Walter Percy Chrysler, the founder of the American automotive corporation that bears his name, dies on this day in 1940 at his estate in Great Neck, New York, after suffering a cerebral hemorrhage. He was 65 years old.
Born in 1875 in Kansas, Chrysler was the son of a locomotive engineer; he began working himself when he was 17, earning seven cents an hour as an apprentice in a railroad machine shop. He worked his way up quickly, becoming a plant manager for the American Locomotive Company by the time he was 33 years old. In the early years of the automobile, Chrysler became fascinated: At a 1905 automobile show in Chicago, he borrowed $5,000 to purchase his own car, taking it apart and putting it back together again before taking a single ride. In 1911, Chrysler accepted a job as a manager at the Buick Motor Company at half his former salary. Within five years, he rose to become the company’s president, and to make Buick into the strongest unit of William C. Durant’s General Motors (GM).
Durant and Chrysler clashed over policy, however, and Chrysler left GM in 1920 to work with the Willys-Overland Company and with Maxwell Motors Company. A car designed by Chrysler and featuring a high-compression engine sold $50 million worth in its first year replaced the existing Maxwell car. In 1925, he emerged as president of the Chrysler Corporation, consisting of the former Maxwell and Chalmers car companies. After acquiring Dodge in 1928 and introducing the Plymouth that same year, the Chrysler Corporation would go on to become one of the Big Three of American automakers, alongside Ford and GM.

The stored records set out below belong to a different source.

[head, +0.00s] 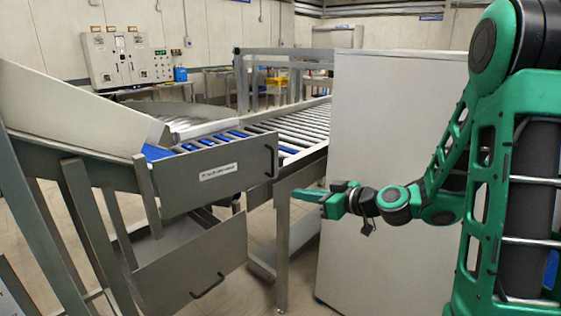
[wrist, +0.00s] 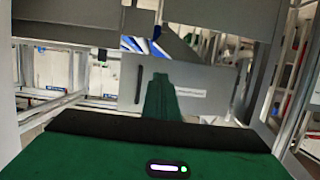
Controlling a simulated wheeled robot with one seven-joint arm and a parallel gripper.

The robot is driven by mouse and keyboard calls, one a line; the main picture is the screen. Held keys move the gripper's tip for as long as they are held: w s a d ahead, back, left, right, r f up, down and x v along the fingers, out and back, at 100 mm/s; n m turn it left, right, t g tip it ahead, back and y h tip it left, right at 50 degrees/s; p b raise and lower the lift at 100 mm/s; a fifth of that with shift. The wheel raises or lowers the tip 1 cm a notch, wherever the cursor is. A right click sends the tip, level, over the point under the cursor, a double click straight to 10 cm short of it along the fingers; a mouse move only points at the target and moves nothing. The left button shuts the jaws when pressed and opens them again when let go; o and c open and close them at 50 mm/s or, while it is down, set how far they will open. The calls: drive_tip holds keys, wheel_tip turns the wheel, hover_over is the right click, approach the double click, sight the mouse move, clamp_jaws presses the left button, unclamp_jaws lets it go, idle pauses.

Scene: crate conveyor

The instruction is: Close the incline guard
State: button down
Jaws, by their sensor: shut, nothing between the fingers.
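Two grey panels with black handles hang on the side of the incline conveyor in the head view. The upper panel (head: 222,170) carries a white label too small to read and stands upright along the rollers. The lower panel (head: 190,265) slants outward below it, apart from the upper one. I cannot tell from the label which is the incline guard. My gripper (head: 308,196) is shut and empty, to the right of both panels and apart from them. In the wrist view, my shut fingers (wrist: 172,98) overlap the labelled panel (wrist: 218,80), and its handle (wrist: 138,85) shows beside them.
A tall pale grey cabinet (head: 390,130) stands behind my forearm. The roller conveyor (head: 295,125) runs back behind the panels. A grey support leg (head: 282,255) stands below my gripper. A control box (head: 128,58) is on the far wall. Some floor is open between the lower panel and the leg.

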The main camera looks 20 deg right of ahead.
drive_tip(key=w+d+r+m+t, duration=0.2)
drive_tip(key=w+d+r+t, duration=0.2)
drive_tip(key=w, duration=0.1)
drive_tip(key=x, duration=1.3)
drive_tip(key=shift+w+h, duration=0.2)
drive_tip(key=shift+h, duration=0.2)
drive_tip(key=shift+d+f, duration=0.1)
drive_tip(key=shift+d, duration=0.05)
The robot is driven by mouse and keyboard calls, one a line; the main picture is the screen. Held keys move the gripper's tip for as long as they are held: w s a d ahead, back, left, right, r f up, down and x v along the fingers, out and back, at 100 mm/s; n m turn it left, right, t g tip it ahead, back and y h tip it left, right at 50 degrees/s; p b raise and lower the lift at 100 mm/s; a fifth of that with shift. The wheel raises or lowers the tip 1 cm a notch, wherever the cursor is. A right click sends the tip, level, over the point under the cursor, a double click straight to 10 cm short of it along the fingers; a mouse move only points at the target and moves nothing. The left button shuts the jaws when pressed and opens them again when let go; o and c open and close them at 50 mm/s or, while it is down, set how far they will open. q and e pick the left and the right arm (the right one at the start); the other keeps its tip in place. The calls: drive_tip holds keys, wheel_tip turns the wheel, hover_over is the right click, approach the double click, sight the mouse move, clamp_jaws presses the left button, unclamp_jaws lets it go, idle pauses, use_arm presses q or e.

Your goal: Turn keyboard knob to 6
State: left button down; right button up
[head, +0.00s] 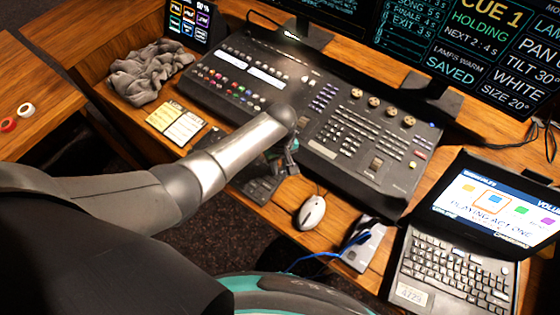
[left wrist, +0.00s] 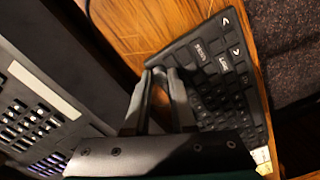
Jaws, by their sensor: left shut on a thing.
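The small dark keyboard (head: 260,190) lies on the wooden desk's front strip, partly covered by my left arm in the head view. It shows larger in the left wrist view (left wrist: 228,85), with dark keys and white legends. My left gripper (left wrist: 165,76) is at the keyboard's corner, its two fingers close together and shut on the keyboard knob. The fingers hide the knob, so its setting cannot be read. In the head view the left gripper (head: 280,163) is at the keyboard's far right end, largely behind my forearm. My right gripper is not in view.
The mixing desk (head: 390,175) stands just behind the keyboard. A grey cloth (head: 147,72) and note cards (head: 175,122) lie left.

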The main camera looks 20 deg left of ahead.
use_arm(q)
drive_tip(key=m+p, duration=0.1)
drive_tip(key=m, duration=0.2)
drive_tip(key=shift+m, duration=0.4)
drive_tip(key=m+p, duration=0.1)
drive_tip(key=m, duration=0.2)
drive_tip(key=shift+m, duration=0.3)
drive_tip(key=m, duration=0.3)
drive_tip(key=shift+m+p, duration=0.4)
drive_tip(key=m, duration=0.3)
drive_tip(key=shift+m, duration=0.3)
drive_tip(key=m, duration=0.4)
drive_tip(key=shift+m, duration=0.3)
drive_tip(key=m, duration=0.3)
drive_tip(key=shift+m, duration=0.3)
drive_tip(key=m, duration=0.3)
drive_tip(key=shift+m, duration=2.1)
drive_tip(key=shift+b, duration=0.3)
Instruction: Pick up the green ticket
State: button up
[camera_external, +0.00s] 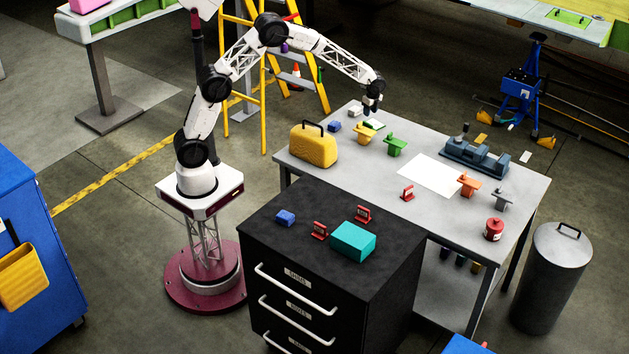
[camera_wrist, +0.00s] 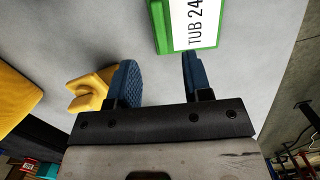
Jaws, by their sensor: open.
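The green ticket (camera_wrist: 208,30) is a white card in a green frame, lettered "TUB 24", at the top of the wrist view and cut off by its edge. In the external view a small white and green piece (camera_external: 375,125), seemingly the ticket, lies at the far left end of the grey table (camera_external: 325,171). My gripper (camera_wrist: 158,72) is open with nothing between its blue fingers. The ticket is beyond the fingertips, nearer the right finger, apart from both. In the external view my gripper (camera_external: 372,108) points down just above the ticket.
A yellow block-like piece (camera_wrist: 92,90) sits just left of my left finger. A yellow case (camera_external: 313,148), a green stand (camera_external: 396,145) and a blue block (camera_external: 334,127) are nearby. A white sheet (camera_external: 430,174) lies mid-table; a grey-blue fixture (camera_external: 475,157) stands behind it.

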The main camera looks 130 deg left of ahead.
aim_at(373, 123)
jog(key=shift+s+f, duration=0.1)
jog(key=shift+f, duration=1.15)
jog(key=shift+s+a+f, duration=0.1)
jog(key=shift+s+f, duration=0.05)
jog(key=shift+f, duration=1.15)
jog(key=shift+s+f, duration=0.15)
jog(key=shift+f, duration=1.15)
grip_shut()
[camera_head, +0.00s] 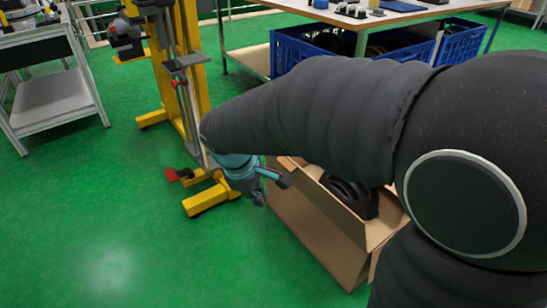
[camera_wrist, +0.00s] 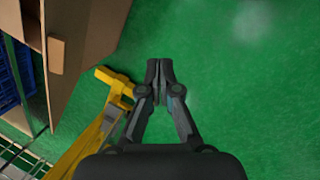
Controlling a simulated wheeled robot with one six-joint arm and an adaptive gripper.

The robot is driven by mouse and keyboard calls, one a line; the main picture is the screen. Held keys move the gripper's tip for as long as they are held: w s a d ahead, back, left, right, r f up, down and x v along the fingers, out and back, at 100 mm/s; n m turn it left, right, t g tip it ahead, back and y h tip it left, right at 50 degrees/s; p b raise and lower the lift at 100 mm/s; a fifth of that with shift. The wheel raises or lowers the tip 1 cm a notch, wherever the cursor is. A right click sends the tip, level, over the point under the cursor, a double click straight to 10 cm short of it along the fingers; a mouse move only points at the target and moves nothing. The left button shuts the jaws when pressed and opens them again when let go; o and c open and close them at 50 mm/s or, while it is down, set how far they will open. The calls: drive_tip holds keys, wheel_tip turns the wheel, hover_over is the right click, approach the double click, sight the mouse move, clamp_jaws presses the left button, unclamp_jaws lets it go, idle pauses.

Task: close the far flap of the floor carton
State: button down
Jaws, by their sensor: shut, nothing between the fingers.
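The floor carton (camera_head: 318,232) is a brown cardboard box on the green floor, with a black item inside. My arm hides much of its top and far side in the head view. Its edge and a flap (camera_wrist: 88,30) show at the upper left of the wrist view. Which flap this is, I cannot tell. My gripper (camera_head: 262,200) is just left of the carton in the head view. In the wrist view my gripper (camera_wrist: 160,66) is shut and empty over bare floor, apart from the carton.
A yellow drop tower (camera_head: 186,80) stands behind and left of the carton, its yellow foot (camera_head: 212,196) close to my gripper. A workbench (camera_head: 350,22) with blue crates (camera_head: 300,48) below is behind. A grey cart (camera_head: 55,95) stands far left. Floor at front left is clear.

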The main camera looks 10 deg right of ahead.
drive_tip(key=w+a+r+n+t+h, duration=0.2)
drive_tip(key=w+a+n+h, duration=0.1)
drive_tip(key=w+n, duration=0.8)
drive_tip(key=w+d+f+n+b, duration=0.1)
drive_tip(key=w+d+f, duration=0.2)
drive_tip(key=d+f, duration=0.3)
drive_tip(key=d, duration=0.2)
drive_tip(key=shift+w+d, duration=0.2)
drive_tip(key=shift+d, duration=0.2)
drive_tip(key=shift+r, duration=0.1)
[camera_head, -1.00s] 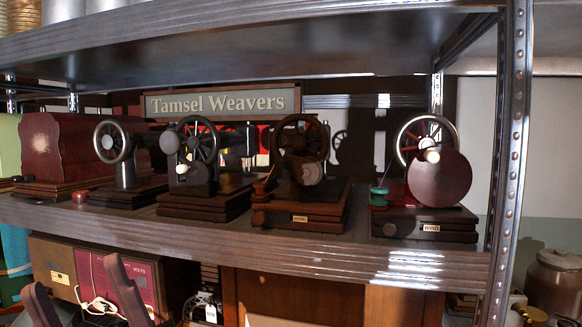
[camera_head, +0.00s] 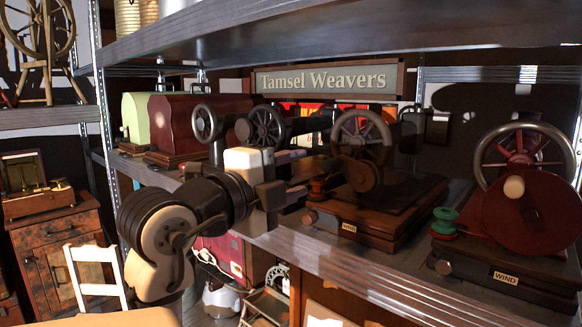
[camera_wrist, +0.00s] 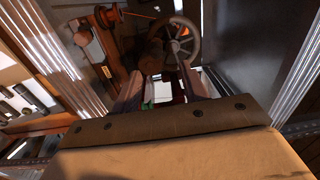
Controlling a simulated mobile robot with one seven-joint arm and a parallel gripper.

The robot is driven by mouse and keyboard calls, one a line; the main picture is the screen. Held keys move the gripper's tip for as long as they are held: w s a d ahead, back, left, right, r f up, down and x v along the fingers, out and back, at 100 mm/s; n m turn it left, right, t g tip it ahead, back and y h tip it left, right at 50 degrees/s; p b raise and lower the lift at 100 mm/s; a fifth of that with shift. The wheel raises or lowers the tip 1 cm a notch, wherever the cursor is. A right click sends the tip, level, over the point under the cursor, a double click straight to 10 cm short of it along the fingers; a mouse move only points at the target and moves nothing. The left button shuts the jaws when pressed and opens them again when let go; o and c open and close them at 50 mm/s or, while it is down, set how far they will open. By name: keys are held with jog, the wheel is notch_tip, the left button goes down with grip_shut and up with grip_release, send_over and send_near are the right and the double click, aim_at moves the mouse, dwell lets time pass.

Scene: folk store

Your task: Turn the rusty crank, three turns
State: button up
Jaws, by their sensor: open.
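A sewing-machine-like winder on a dark wooden base labelled WIND (camera_head: 349,228) stands on the middle shelf. Its brown, rusty-looking crank wheel (camera_head: 362,137) faces me, with a dull brown hub (camera_head: 366,178) below and a red-orange spool (camera_head: 317,187) at its left. My gripper (camera_head: 303,176) is left of this wheel, open and empty, its fingers pointing right toward the machine. In the wrist view my gripper (camera_wrist: 163,86) has its fingers apart, and the wheel (camera_wrist: 181,42) shows just beyond the right fingertip. I see no contact. The crank's handle is not clear.
A red-wheeled winder (camera_head: 525,158) with a green spool (camera_head: 445,221) stands close at the right. Two darker machines with wheels (camera_head: 206,122) (camera_head: 265,127) stand behind my gripper at the left. The shelf above (camera_head: 330,45) limits height. A white chair (camera_head: 95,275) stands lower left.

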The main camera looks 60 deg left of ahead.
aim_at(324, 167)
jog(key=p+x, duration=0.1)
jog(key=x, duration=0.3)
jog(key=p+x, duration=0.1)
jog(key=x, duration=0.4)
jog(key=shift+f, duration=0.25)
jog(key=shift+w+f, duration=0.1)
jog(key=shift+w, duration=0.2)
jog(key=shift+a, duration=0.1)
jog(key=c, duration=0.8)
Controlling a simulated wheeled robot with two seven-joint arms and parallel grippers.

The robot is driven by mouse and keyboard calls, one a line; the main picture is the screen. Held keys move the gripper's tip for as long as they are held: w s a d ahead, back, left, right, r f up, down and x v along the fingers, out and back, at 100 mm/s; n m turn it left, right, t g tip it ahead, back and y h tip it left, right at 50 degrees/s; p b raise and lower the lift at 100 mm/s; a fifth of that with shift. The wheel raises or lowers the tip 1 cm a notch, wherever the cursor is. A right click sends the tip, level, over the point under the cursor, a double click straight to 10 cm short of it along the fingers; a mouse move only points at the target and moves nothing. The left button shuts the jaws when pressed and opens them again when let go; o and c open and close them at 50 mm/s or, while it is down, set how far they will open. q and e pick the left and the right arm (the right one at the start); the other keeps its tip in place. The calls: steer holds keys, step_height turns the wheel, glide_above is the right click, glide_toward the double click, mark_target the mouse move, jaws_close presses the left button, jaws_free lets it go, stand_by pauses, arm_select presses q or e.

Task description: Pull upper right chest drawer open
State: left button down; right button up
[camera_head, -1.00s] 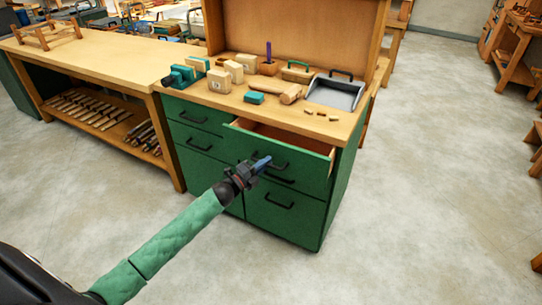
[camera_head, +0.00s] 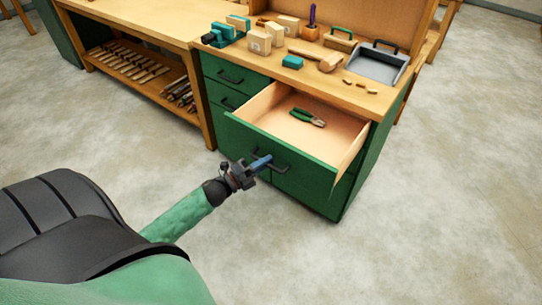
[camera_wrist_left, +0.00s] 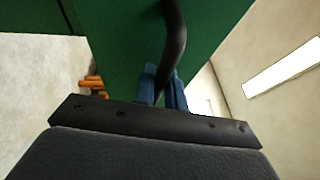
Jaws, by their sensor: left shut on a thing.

Aside from automobiles, Chrysler was chiefly known for financing the 77-story Art Deco skyscraper in midtown Manhattan (at the corner of Lexington Avenue and 42nd Street) that bears his name. To complete the distinctive ornamentation around the spire of the building, its architects used elements from Chrysler’s automobiles, including radiator caps, hubcaps and stainless steel that evoked the chrome shine on a car. When it was completed in 1930, the Chrysler building was the tallest building in the world and the first manmade structure to top 1,000 feet. Surpassed by the Empire State Building a year later, the building remains one of New York City’s most distinctive skyscrapers.